Updated

John McCain’s presidential campaign, playing an aggressive version of the expectations game, circulated a campaign memo predicting Barack Obama will get a nearly 15-point bump in the opinion polls as a result of next week’s Democratic Convention.

The memo comes as Obama kept the country — and the increasingly frenzied media — in the dark about who he had picked as his vice presidential candidate.

The McCain campaign already is looking at ways to steal some of Obama’s spotlight in the coming week, with a plan for instant responses to speeches by Obama and his supporters.

Even so, McCain aides are predicting that Obama’s short-term success could rival that of Bill Clinton’s, who got a 16-point bump in the polls after he was named the Democrat’s nominee at the 1992 convention in New York.
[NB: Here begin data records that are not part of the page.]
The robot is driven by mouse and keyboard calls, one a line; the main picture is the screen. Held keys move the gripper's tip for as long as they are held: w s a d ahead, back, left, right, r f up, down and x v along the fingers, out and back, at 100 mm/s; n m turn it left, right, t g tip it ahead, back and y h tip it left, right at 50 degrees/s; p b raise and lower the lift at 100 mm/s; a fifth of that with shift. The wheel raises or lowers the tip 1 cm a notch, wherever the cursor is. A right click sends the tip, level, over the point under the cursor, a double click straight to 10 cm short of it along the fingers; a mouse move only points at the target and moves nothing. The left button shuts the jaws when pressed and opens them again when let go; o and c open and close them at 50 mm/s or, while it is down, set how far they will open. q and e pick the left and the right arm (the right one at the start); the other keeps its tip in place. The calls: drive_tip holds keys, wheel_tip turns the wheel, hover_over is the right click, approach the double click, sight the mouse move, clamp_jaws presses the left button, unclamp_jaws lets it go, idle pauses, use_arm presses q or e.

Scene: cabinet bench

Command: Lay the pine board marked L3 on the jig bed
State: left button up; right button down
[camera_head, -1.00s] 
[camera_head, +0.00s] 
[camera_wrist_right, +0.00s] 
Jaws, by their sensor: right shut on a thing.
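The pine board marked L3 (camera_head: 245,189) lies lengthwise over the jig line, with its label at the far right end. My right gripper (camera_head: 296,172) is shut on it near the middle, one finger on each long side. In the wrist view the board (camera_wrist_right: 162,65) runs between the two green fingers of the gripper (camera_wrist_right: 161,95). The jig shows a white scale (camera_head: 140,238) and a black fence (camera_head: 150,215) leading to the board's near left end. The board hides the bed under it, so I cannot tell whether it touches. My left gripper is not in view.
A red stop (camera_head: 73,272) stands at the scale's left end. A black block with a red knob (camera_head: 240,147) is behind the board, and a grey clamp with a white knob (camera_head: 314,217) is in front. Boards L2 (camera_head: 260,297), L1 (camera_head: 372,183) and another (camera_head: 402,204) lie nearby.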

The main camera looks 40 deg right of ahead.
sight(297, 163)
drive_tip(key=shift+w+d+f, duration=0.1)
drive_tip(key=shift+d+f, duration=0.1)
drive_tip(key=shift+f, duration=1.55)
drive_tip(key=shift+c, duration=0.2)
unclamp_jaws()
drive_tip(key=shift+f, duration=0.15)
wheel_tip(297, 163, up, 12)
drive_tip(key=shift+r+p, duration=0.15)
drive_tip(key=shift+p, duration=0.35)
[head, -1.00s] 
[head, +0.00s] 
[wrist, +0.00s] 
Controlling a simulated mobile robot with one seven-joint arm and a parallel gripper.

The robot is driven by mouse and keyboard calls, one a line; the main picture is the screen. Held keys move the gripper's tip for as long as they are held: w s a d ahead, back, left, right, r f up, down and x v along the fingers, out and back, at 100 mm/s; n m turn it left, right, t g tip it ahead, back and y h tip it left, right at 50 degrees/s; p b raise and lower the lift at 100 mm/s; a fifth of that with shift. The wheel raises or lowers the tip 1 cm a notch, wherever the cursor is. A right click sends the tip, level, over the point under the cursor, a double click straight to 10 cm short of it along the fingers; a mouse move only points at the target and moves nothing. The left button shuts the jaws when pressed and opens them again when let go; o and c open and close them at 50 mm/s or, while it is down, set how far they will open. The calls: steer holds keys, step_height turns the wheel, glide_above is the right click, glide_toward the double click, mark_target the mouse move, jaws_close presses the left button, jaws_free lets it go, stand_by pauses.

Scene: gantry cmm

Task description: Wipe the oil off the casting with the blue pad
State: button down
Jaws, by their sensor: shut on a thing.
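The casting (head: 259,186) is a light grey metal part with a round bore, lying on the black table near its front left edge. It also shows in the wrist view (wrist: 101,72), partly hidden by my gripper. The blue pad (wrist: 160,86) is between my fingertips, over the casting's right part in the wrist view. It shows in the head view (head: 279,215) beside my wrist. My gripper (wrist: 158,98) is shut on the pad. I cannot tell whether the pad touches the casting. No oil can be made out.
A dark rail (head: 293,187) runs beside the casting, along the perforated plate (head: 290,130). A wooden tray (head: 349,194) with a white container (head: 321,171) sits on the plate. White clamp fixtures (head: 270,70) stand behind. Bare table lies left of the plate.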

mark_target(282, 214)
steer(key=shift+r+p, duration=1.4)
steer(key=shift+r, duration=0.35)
“Barack Obama is more similarly situated to Bill Clinton in 1992 than any other candidate in recent history,” Sarah Simmons, a director of strategy for the McCain campaign, wrote in the Friday memo. “Bill Clinton was a new candidate on the national scene; he was running in a ‘change’ oriented election cycle and the economy was voters’ top issue — a dynamic he was able to capitalize on.”

The McCain campaign also expects Obama, who is leading McCain 42 percent to 39 percent in a FOX News poll released this week, to get a temporary 5-point bump from announcing who he has chosen as his running mate.

Obama is scheduled to appear with his vice president pick tomorrow in Springfield, Illinois. The convention starts Monday in Denver.

The McCain campaign expects Obama to deliver a “great speech” Thursday, after which the press “will sing his praises.”

“Obama will correct his underperformance with Hillary Clinton’s primary votes and emerge with a much more cohesive base,” Simmons continued. “This convention gives Obama a platform to unite his base.

“This coverage will be impenetrable and will undoubtedly impact the polls.”

Campaigns often try to set expectations high for their opponents so that even a significant bump in the polls might seem a failure if it falls lower than predicted.